Coach Spotlight Series: Catching Up With Natalie Johnston — CoachUp Blog
As you’ve been accustomed to in our weekly spotlights and newsletters, we try to chat with coaches that exemplify the #CoachUpWay. Hard-working coaches deserve all the shine and praise, so we’ve been bringing you tips, tricks, and strategies to improve your profiles and experiences on CoachUp. This week, we spoke with Natalie Johnston, one of CoachUp’s wonderful Running, Track + Field, Strength + Conditioning, and Fitness coaches. Coach Natalie is located in Doylestown, Pennsylvania, and she’s been a wonderful partner to us at CoachUp! We chatted with Coach Natalie back in September, so we figured it was time to catch up with the running maestro!
CoachUp: Hi, Natalie — welcome back! For any new readers, give us a quick run-down on your achievements and skills.
Natalie Johnston: I was 13 years-old when running first captivated me and I’ve been doing it ever since. Running is particularly wonderful in comparison to other sports because you can do it anywhere if you have shoes! I ran competitively for Division I and Division II colleges in both Cross Country and Track. I took my numerous injury frustrations and made it my goal to understand the body, how to train, and fuel more efficiently. In my post-collegiate years, I’ve trained in every type of running, but mostly 5ks up through marathons.
CU: Why is it important to incorporate running into training for any sport?
NJ: I think it is essential because it’s simply the foundation of most sports. Not everyone needs to run miles upon miles to improve at their sports — however, having some form of aerobic foundation is important. I feel it is imperative to work on your aerobic base first. Then, implementing anaerobic workouts will ensure that your structures are strong enough to handle the stress and load of harder workouts.
CU: Do you train athletes in sports other than running?
NJ: I train soccer, softball, baseball, and basketball players. We focus mostly on building strength and working on the mechanics of running. On CoachUp, I’m listed under Running, Track & Field, Strength & Conditioning, and Fitness. It has helped out immensely because it allows a wider audience to choose me as a coach!
CU: Do you have tips for rookie and veteran coaches on how to market themselves?
NJ: Social media is your friend these days, so use it! Also, get involved in your community.
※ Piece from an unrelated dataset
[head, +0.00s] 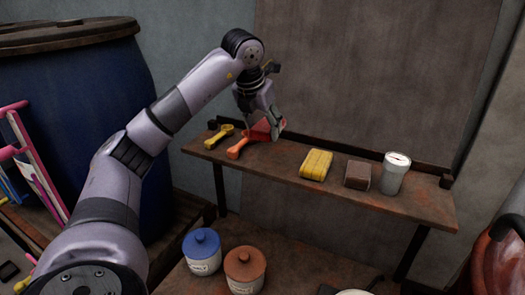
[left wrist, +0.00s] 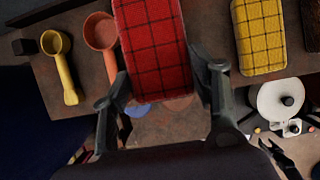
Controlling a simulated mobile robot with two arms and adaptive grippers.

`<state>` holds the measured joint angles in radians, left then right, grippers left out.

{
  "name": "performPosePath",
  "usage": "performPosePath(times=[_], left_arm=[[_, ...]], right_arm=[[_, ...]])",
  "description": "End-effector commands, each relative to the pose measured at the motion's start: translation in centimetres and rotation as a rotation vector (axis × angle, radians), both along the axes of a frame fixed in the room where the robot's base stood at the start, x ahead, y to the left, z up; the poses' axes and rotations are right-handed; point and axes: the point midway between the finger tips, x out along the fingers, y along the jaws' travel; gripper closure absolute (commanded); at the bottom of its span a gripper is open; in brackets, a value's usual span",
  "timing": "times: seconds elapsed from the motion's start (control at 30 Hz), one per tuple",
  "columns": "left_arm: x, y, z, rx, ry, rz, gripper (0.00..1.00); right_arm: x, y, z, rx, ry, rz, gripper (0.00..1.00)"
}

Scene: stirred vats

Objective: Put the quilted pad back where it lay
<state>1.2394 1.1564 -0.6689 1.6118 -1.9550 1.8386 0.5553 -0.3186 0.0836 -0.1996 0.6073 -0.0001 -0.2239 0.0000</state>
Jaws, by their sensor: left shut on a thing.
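My left gripper (head: 268,118) is shut on a red quilted pad (head: 261,131) with a dark grid of stitching. It is above the left part of the shelf (head: 285,176), by the orange scoop. In the left wrist view the red pad (left wrist: 153,45) sits between the two fingers of the gripper (left wrist: 160,85). I cannot tell whether the pad touches the shelf. A yellow quilted pad (head: 316,164) lies on the middle of the shelf and also shows in the left wrist view (left wrist: 260,35). My right gripper is not clearly in view.
A yellow scoop (head: 220,135) and an orange scoop (head: 238,150) lie at the shelf's left. A brown block (head: 357,175) and a white canister (head: 395,173) stand at its right. Blue (head: 202,252) and orange-brown (head: 245,270) lidded jars stand below. A blue barrel (head: 95,120) is at left.

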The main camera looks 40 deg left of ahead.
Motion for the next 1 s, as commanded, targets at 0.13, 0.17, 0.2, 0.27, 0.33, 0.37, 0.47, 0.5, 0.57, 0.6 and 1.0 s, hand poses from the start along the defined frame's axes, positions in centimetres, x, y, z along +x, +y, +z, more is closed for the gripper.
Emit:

I coach at a local high school for not a lot of money, but my name gets out there, and I have received referrals. I coach a local running club as well, which also helps to build up my street cred!
CU: The Boston Marathon took place a few weeks ago in CoachUp’s backyard. Tell our coaches a bit about how you develop training plans to help athletes reach long-term goals such as running a marathon.
NJ: Endurance training takes time, patience, and consistency. Also, having little-to-no lapses in your training helps to achieve long-lasting results, so, at times, being an endurance coach can be cumbersome because a lot of runners want to get faster as quickly as possible. Educating your athletes about the importance of a slow progression so that they can achieve long-term results is super important.
Most athletes I meet do way too much, so it’s my job to redirect their thinking and teach them! I had a client get into the NYC Marathon last year and he gave me 10 weeks to train. At the time, he was not a seasoned runner, so I told him that he was risking injury. He was still set on running, so I said I would help him get to that finish line and he did it!
After going through the journey with him, he also taught me that this was something that he wanted to accomplish and it ultimately wasn’t about getting a specific time. Not everyone is training for the same goals, so listen to your athletes, work with them, and achieve greatness together!